◆ INFORMATION PROVIDED:
───
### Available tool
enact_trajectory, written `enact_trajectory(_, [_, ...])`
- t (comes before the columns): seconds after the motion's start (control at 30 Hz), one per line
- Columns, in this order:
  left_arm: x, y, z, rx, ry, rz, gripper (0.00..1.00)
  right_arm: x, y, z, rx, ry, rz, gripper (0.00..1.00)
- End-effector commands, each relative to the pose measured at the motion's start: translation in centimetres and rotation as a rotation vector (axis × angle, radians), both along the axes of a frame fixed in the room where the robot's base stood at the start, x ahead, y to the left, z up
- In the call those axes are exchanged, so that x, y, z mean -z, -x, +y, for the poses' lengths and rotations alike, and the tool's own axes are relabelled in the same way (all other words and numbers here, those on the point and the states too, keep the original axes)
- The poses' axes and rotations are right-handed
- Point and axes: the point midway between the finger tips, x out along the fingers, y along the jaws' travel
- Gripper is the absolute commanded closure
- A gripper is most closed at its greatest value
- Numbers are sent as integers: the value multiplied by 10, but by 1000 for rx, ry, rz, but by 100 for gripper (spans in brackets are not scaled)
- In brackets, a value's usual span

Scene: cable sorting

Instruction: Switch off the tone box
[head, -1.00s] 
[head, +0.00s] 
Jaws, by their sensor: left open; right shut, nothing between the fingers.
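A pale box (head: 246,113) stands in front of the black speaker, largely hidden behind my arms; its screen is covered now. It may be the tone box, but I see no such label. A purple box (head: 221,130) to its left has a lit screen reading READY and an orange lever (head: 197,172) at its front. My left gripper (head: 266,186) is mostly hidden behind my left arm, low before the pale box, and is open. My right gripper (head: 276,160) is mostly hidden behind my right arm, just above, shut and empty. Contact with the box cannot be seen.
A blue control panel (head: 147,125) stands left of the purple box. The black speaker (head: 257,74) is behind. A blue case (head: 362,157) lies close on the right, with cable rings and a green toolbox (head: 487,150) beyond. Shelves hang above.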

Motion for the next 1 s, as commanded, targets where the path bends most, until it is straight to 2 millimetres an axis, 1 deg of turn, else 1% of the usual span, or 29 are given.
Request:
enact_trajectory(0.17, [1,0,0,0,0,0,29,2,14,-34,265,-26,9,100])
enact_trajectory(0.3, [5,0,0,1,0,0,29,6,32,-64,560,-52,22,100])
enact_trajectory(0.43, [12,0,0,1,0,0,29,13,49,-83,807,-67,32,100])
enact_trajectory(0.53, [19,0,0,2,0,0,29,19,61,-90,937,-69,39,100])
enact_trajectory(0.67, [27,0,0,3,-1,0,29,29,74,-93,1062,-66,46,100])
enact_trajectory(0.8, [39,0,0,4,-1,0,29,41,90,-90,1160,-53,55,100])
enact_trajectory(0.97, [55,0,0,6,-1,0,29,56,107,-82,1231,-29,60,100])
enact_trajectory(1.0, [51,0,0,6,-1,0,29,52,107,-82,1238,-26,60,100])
───
Output all of the data above without any alteration.

◆ RESULT BELOW:
### Available tool
enact_trajectory, written `enact_trajectory(_, [_, ...])`
- t (comes before the columns): seconds after the motion's start (control at 30 Hz), one per line
- Columns, in this order:
  left_arm: x, y, z, rx, ry, rz, gripper (0.00..1.00)
  right_arm: x, y, z, rx, ry, rz, gripper (0.00..1.00)
- End-effector commands, each relative to the pose measured at the motion's start: translation in centimetres and rotation as a rotation vector (axis × angle, radians), both along the axes of a frame fixed in the room where the robot's base stood at the start, x ahead, y to the left, z up
- In the call those axes are exchanged, so that x, y, z mean -z, -x, +y, for the poses' lengths and rotations alike, and the tool's own axes are relabelled in the same way (all other words and numbers here, those on the point and the states too, keep the original axes)
- The poses' axes and rotations are right-handed
- Point and axes: the point midway between the finger tips, x out along the fingers, y along the jaws' travel
- Gripper is the absolute commanded closure
- A gripper is most closed at its greatest value
- Numbers are sent as integers: the value multiplied by 10, but by 1000 for rx, ry, rz, but by 100 for gripper (spans in brackets are not scaled)
- In brackets, a value's usual span

Scene: cable sorting

Instruction: Switch off the tone box
[head, -1.00s] 
[head, +0.00s] 
Jaws, by their sensor: left open; right shut, nothing between the fingers.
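A pale box (head: 246,113) stands in front of the black speaker, largely hidden behind my arms; its screen is covered now. It may be the tone box, but I see no such label. A purple box (head: 221,130) to its left has a lit screen reading READY and an orange lever (head: 197,172) at its front. My left gripper (head: 266,186) is mostly hidden behind my left arm, low before the pale box, and is open. My right gripper (head: 276,160) is mostly hidden behind my right arm, just above, shut and empty. Contact with the box cannot be seen.
A blue control panel (head: 147,125) stands left of the purple box. The black speaker (head: 257,74) is behind. A blue case (head: 362,157) lies close on the right, with cable rings and a green toolbox (head: 487,150) beyond. Shelves hang above.

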Motion for the next 1 s, as commanded, targets where the path bends most, until it is straight to 2 millimetres an axis, 1 deg of turn, else 1% of the usual span, or 29 are given.
Request:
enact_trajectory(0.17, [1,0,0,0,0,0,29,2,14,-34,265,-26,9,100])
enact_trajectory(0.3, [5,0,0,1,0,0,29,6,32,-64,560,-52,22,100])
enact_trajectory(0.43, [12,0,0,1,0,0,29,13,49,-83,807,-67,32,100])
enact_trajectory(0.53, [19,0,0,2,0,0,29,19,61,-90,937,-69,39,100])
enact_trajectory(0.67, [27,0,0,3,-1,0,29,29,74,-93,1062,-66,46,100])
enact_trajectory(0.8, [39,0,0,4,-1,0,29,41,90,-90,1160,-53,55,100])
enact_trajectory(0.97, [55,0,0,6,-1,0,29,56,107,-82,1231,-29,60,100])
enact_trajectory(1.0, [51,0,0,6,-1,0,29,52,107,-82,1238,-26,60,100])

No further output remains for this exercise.